Illinois Central R. Co. v. United States,
Annotate this Case
265 U.S. 209 (1924)
- Syllabus |
U.S. Supreme Court
Illinois Central R. Co. v. United States, 265 U.S. 209 (1924)
Illinois Central Railroad Company v. United States
Argued April 28, 1924
Decided May 26, 1924
265 U.S. 209
APPEAL FROM THE COURT OF CLAIMS
For the purpose of securing the reduced rates for transportation of its property over land-grant railroads, the government purchased goods for prices f.o.b. at place of shipment, paid the freight, and had shipment made by the sellers with government bills of lading. Held, that title passed at place of shipment, although the contracts of sale reserved to the government the right of inspection and rejection at the place of destination and imposed certain duties there upon the sellers, and that goods so transported and accepted by the government were entitled to the reduced rates of transportation. P. 265 U. S. 213.
57 Ct.Clms. 277 affirmed.
Appeal from a judgment of the Court of Claims rejecting claims for additional compensation for transportation of freight.
MR. JUSTICE McKENNA delivered the opinion of the Court.
The question in the case is whether, in certain shipments of property for use by the United States, title to the property passed at the place of shipment or at the place of delivery, or, to state the question another way, whether the shipments while in transit were the property of the United States and properly transported at land grant rates, or did not become the property of the United States until after receipt at destination, and subject to commercial rates. The latter is the contention of the railroad company, although it rendered bills for and accepted payment of them upon the other view. Its explanation is: it believed that that view was correct -- that is, believed the shipments were the property of the United States, and, so believing, rendered bills for $40,000 less than it was entitled to, and, so believing, accepted payment of them. For that $40,000 this action was brought. The Court of Claims decided against the railroad company, and dismissed its petition.
There is no contest of the findings or of the decision of the Court of Claims other than that expressed in the contention above stated.
It appears from the findings that the railroad company is a corporation, and, in the operation of a system of railways, those on which the shipments with which this case is concerned were transported. Three of the railways of the system were constructed with the aid of public lands granted by Congress.
The shipments consisted of certain articles for use in government improvements of the Missouri River.
The contention seems to be that the shipments were to be tested or inspected at or beyond destinations and accepted or rejected there, but, while in course of transportation, were not to belong to the United States. To sustain this view, Clarkson v. Stevens, 106 U. S. 505, is cited. The case does not sustain the contention. It was decided that the intention of the parties was determinative, not an arbitrary rule of construction. In the case at bar, the findings of the court demonstrate that the government especially intended to avail itself of the effect that the shipments were to be transported over land grant roads, and that it, the government, was entitled to deductions from the commercial rates.

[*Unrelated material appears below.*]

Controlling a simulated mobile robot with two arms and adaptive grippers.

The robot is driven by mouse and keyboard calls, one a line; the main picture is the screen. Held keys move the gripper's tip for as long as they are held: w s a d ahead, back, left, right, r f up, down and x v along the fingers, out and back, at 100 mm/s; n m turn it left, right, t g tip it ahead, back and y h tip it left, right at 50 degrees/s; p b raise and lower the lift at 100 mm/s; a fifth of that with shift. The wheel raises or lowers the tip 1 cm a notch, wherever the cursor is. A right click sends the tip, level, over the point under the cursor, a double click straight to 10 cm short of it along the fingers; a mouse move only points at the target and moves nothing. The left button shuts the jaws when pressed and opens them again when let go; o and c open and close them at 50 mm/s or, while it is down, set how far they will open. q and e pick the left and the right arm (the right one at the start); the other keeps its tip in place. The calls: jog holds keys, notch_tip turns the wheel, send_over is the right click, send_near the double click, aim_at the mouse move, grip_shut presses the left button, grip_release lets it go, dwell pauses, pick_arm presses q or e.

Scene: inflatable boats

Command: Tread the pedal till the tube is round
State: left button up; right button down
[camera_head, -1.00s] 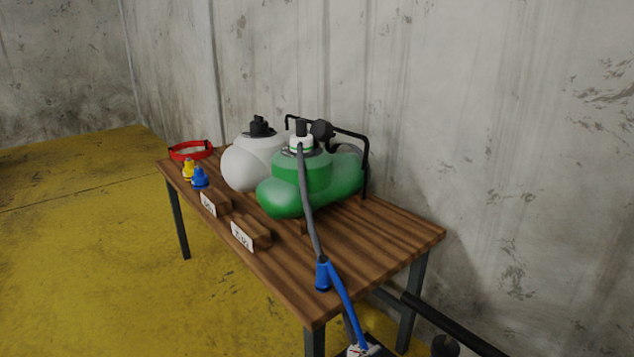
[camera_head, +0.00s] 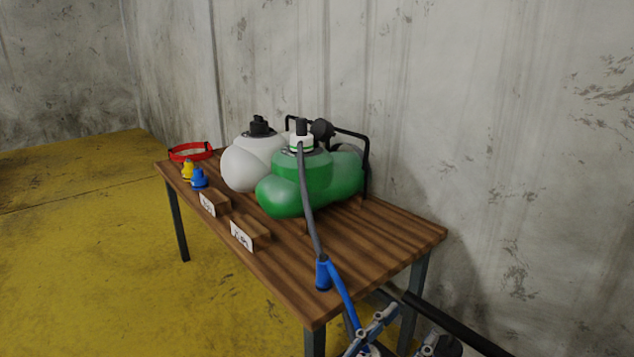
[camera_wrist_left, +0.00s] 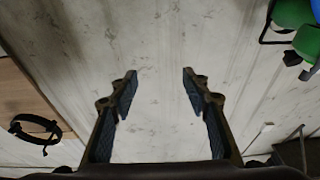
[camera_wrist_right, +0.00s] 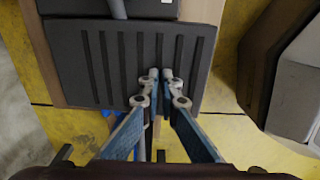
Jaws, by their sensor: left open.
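The green tube (camera_head: 300,185) stands on the wooden table, bulging in rounded lobes. A grey hose (camera_head: 308,200) runs from its top fitting (camera_head: 301,140) to a blue connector (camera_head: 323,272) at the table's front. The dark ribbed pedal (camera_wrist_right: 95,62) fills the upper part of the right wrist view. My right gripper (camera_wrist_right: 160,76) is over the pedal with its fingertips together; contact is unclear. My left gripper (camera_wrist_left: 157,85) is open and empty, facing a pale wall. Gripper fingers show at the head view's bottom edge, partly cut off.
A white tube (camera_head: 245,165) stands beside the green one. A red ring (camera_head: 190,151), yellow (camera_head: 188,170) and blue (camera_head: 200,179) fittings and two small labelled blocks share the wooden table (camera_head: 385,235). A black ring (camera_wrist_left: 35,130) shows in the left wrist view.

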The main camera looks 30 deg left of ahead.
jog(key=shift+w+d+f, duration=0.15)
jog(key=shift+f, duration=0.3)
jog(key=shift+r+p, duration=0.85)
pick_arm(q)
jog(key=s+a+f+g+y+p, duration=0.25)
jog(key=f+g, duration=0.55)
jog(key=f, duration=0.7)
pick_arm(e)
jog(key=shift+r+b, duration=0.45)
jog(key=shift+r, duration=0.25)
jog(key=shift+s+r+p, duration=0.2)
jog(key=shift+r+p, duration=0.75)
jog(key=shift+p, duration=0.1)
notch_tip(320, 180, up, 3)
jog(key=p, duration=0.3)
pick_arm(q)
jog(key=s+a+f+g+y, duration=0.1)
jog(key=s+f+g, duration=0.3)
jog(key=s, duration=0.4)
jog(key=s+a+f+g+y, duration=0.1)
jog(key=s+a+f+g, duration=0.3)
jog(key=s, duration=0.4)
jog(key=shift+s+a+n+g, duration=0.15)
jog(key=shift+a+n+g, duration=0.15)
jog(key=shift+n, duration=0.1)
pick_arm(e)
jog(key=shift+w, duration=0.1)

The years of the shipments and the roads over which they were to be transported are given in finding V, and the finding recites:
"These materials and supplies were all purchased on invitation to bidders, proposals of bidders, and vouchers, on which payments were made to the sellers. The form of invitation on which bids were made invariably read:"
"The prices will be for the articles delivered f.o.b. cars at [the place of shipment]. The successful bidder will procure the cars, but the United States will pay the freight and furnish shipping instructions and bills of lading. This arrangement is made to enable the government to take advantage of land grant rates, and will not operate to relieve the dealer of any responsibility as shipper that would attach if the delivery had been at destination."
"This form of invitation was only used over land grant or bond-aided roads, and was never used where delivery was to be made at point of use."
And the finding states that:
"The shipments were all made on government bills of lading, which were accomplished, the articles inspected and accepted at points of use by the proper government officials."
We agree with the Court of Claims that "the United States and the contractors were privileged to write into their contracts such terms as they saw fit," and that
for a final inspection at point of delivery or for the rendering of a further service by the contractor at that point were not inconsistent with, and could not be invoked to nullify, a specific provision under which the title . . . passed to the United States by delivery at the initial point of shipment to the carrier as agent. Land grant rates were applicable."
As we have seen, the railroad company made land grant deductions from commercial rates in the bills it rendered. It does not now show fraud or mistake of fact; its only excuse is that its "officers believed that the shipments belonged to the United States." It is not charged that the belief was engendered by any practices or artifices of the officers of the United States, and it seems to have had continuity for a long time. A finding of the Court of Claims is that:
"part of the claim presented, amounting to $2,511.68, relating to shipments from October 30, 1911, to March 7, 1912, was barred by the statute of limitations when this suit was commenced, March 23, 1918."
The government dealt with the consignors as if the property was its -- dealt with the railroad company as if the property was its (the government's) -- and, as we have seen, the railroad company dealt with the government on that assumption, and the contractors dealt with it on that assumption. The incidental regulations between it and the contractors cannot divest that ownership in the interest of the railroad company.